Iowa State’s football team takes the field before the game against South Dakota at Jack Trice Stadium on August 30, 2025, in Ames, Iowa. The Cyclones won, 55-7. © Nirmalendu Majumdar/Ames Tribune / USA TODAY NETWORK via Imagn Images
AMES — Iowa State safety Jamison Patton said all the right things as he talked about playing Iowa in next Saturday’s 11 a.m. Cy-Hawk game at Jack Trice Stadium.
It’s “just one game?” Check.
He’s “pretty excited” to play in it again? You bet.
But did the former Ankeny and Des Moines Roosevelt standout know that despite winning two of the past three meetings in the series, the Cyclones have lost six straight games against the Hawkeyes at home?
“I do now,” Patton said.
So it’s officially Cy-Hawk week now that No. 22 ISU (2-0, 1-0 Big 12) has dispatched FCS. No. 5 South Dakota, 55-7, in Saturday’s home opener. The Cyclones scored 48 unanswered points against the talented, but mostly inexperienced Coyotes and never punted while scoring points on nine of 10 offensive possessions — and it could have been 10 of 10 before they knelt out the victory at the 4-yard line as time expired.
“I think the thing that was critical for (us) is we had to improve,” said ISU’s 10th-year head coach Matt Campbell, whose team beat conference rival and No. 17 Kansas State, 24-21, in “week zero” in Dublin, Ireland. “I think the traps are coming and I think this coming week — obviously, the emotion and all that stuff coming, to throw that at this team, that’ll be a unique challenge to handle that, too.”
The Cyclones won a program-record 11 games last season because they could thrive in the face of adversity. And if ISU is to build off Saturday’s record-breaking performances from quarterback Rocco Becht (who completed 19 of 20 passes against the Yotes for an all-time best 95 percent completion rate), and kicker Kyle Konrardy (who drilled a school-record 63-yard field goal in the win), it must continue to compartmentalize every drill, every practice and every video session before Iowa comes to town.
“They’re a really good team,” Becht said of the Hawkeyes. “They’re a tough team. They’re coached well and hopefully we have a good crowd here next week. I know it’s gonna be split (somewhat) ,but it’s gonna be a fun atmosphere to play in.”
The Cyclones haven’t won back-to-back games in the series since winning three in a row from 1999-2001. And all five of their triumphs against Iowa since 2005 have come by three points or less — so expect high tension as kickoff nears in a game that will be broadcast nationally on FOX, and will also be featured on the popular Big Noon Kickoff show.

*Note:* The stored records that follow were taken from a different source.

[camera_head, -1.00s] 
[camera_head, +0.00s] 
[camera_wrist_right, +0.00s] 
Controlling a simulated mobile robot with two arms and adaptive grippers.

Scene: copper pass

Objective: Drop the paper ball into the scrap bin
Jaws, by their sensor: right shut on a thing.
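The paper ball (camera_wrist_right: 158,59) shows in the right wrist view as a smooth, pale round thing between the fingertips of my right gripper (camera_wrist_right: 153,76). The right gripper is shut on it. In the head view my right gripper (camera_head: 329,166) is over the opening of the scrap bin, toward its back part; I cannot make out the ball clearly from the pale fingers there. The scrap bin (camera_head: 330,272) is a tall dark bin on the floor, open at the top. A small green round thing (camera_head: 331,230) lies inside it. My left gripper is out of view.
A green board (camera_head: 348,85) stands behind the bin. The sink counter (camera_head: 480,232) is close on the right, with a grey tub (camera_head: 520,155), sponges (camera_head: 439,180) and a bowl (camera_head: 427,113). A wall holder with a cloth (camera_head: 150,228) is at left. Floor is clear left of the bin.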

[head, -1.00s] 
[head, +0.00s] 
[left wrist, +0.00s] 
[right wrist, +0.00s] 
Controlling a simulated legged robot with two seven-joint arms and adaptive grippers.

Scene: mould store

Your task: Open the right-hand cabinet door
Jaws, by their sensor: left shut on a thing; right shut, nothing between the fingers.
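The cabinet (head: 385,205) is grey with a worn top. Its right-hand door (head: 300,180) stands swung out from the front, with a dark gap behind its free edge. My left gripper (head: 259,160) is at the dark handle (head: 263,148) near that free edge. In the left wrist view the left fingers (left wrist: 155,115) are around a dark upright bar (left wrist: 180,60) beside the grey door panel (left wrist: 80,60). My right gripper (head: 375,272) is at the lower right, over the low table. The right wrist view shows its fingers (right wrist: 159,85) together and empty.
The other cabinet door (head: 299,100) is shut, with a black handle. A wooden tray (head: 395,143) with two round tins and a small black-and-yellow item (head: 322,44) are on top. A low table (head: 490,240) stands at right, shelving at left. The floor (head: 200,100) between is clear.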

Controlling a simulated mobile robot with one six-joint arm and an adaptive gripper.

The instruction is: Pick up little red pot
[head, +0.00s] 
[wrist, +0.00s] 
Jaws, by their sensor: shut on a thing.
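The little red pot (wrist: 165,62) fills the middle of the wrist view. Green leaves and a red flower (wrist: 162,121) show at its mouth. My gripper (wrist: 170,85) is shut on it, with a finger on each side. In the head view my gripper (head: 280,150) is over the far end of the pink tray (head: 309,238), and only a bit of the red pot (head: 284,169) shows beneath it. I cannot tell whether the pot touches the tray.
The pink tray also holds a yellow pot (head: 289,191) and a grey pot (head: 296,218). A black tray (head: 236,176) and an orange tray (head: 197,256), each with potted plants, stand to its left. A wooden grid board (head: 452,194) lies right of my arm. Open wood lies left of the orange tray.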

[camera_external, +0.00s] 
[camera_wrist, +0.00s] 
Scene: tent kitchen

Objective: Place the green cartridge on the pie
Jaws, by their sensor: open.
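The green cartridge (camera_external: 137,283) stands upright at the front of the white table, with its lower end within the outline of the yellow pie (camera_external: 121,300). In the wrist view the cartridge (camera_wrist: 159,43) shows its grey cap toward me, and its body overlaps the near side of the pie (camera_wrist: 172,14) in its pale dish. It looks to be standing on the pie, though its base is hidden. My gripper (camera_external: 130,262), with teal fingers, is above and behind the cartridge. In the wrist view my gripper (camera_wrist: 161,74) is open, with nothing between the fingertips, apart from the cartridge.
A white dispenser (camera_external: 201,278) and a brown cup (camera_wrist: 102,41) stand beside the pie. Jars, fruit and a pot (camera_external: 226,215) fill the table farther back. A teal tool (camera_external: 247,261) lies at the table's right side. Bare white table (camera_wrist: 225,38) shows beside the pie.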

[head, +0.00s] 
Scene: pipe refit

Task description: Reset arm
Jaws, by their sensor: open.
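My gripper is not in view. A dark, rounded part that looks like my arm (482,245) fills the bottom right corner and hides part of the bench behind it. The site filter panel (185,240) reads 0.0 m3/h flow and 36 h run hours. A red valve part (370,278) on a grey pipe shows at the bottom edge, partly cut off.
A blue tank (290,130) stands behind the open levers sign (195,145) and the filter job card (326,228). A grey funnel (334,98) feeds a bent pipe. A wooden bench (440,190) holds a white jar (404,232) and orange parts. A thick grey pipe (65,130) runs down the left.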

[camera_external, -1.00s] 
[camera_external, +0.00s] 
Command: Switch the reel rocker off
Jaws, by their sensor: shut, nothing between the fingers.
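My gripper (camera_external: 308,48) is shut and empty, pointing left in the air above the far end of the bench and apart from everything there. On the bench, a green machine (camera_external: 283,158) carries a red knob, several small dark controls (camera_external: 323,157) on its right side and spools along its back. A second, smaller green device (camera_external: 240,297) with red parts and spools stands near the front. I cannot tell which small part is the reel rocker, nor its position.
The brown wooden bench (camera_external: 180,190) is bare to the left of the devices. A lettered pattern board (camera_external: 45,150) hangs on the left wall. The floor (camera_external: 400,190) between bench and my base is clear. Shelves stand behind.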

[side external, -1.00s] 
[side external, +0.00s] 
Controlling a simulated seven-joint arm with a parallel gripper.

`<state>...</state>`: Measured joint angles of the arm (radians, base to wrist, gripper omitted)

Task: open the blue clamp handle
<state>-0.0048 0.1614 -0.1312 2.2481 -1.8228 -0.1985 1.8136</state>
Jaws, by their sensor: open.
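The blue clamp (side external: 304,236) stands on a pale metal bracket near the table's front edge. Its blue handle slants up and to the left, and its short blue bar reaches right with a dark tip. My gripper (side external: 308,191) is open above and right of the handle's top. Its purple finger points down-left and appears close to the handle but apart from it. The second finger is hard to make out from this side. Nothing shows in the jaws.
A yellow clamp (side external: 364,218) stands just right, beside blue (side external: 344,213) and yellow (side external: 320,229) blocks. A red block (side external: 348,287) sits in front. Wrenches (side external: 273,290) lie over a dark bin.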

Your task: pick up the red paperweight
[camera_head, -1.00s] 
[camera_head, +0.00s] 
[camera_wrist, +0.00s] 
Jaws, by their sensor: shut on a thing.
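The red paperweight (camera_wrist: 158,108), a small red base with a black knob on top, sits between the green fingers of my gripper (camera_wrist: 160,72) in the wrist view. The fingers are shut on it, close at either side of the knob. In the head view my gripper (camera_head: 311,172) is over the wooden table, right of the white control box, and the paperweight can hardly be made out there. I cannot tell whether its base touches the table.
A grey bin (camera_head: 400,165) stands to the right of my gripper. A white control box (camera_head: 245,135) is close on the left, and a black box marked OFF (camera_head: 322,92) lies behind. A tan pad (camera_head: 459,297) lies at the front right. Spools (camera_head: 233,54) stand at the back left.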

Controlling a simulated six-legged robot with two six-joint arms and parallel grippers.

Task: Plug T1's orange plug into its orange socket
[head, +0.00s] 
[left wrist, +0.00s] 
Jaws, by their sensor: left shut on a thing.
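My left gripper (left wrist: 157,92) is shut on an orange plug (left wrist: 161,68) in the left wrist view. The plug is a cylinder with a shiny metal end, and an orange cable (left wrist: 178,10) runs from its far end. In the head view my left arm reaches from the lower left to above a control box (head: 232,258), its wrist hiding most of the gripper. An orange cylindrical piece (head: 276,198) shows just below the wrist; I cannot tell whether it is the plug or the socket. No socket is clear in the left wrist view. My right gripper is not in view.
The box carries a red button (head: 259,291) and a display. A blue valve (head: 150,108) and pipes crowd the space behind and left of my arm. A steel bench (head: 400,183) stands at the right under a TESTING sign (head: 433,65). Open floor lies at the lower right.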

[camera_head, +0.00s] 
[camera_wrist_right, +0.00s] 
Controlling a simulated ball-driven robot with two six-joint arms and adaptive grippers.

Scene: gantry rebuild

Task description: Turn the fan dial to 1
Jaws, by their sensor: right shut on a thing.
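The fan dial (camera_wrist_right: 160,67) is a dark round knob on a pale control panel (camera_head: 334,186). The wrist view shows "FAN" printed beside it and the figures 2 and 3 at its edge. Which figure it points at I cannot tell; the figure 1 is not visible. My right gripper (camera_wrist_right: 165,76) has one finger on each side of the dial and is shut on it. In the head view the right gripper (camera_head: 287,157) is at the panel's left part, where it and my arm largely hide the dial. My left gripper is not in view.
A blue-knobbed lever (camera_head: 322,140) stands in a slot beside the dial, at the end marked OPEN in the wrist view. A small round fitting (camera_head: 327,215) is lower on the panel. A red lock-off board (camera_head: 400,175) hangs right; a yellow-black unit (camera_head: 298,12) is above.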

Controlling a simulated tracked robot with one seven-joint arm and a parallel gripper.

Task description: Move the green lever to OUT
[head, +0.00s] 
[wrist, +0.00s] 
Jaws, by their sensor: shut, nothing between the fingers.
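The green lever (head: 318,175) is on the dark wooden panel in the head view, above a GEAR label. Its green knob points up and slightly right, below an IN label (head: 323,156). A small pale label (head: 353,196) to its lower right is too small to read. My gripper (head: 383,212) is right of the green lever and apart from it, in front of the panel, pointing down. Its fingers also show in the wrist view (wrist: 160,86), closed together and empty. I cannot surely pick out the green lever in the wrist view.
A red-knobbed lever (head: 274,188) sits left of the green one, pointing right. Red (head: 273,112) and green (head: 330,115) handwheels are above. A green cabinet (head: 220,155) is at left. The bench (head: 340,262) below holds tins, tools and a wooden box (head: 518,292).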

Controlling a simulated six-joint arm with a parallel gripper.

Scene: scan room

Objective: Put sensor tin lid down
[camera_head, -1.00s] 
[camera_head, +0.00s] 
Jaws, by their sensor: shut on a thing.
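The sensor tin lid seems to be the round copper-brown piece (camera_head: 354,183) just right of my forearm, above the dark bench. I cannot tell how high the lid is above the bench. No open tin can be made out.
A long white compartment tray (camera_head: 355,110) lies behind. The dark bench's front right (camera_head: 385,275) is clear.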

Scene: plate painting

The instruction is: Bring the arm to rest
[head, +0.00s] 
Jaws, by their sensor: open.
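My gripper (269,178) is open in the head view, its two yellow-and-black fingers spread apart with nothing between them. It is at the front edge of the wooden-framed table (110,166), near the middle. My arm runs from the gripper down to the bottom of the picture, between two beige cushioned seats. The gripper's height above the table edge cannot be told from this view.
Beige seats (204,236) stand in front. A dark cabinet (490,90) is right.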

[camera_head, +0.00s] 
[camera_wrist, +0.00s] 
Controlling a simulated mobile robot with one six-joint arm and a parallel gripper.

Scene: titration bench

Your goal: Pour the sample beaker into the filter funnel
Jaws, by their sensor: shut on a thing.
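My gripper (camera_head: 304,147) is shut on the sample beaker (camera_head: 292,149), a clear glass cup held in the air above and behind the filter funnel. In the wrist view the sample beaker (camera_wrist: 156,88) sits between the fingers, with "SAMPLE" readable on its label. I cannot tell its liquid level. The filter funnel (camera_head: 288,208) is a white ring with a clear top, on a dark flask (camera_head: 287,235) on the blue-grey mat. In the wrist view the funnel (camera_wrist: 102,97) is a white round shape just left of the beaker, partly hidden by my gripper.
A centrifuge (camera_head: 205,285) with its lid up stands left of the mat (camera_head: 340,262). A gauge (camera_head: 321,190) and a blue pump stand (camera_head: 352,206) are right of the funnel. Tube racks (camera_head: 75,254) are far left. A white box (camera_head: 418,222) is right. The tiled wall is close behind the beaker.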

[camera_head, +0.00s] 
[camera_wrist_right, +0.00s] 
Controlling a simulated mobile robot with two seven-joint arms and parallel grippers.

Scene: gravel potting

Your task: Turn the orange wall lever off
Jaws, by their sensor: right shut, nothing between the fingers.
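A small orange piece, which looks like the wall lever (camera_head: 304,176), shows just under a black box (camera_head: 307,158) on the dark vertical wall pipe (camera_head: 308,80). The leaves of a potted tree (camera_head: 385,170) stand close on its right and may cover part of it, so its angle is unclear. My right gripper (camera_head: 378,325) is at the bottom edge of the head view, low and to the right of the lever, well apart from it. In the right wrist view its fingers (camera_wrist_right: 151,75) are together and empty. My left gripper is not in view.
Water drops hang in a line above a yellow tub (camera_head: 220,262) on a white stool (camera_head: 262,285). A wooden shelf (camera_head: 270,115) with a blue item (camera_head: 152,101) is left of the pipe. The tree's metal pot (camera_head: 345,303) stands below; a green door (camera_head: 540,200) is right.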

“We’re gonna keep learning more about ourselves,” Campbell said. “I think the first quarter of the season is a real challenge for Iowa State football and we’ll see if we’ve got the character and the mental toughness to continue to grow forward.”
BURKLE’S BIG DAY
Cyclones tight end Gabe Burkle snared a career-long 44-yard catch, scored his second career touchdown, and set a career-high in receiving yards with a team-leading 85 last Saturday. He and fellow tight end Ben Brahmer combined for all three of Becht’s touchdown passes.
“The ‘mudita’ we have on this team is incredible — just the joy everybody else has when somebody else makes a big play,” Brahmer said of Burkle, a former Cedar Rapids Prairie prep. “Gabe had an incredible game (Saturday) and he’s a great tight end. It’s awesome to see all the tight ends rolling.”
PATTON’S PICK
Patton’s third career interception came at the 2-yard line and with South Dakota threatening to tie the game at 14-14 in the second quarter. It was also ISU’s first pick of the season after ranking among the top 22 teams nationally in that category each of the past two seasons. Backup linebacker Nick Reinicke added another interception in the fourth quarter.
FIRST PLAY DEEP BALL, TAKE 2
Becht has gone deep on the first play of the game in the past two home openers. In last season’s 21-3 win over North Dakota, he hit current Houston Texan Jaylin Noel for a 54-yard pass to start the game. Saturday, he found a wide-open Brett Eskildsen for a 66-yard aerial strike on the initial snap.
“Rocco’s efficiency was outstanding,” Campbell said.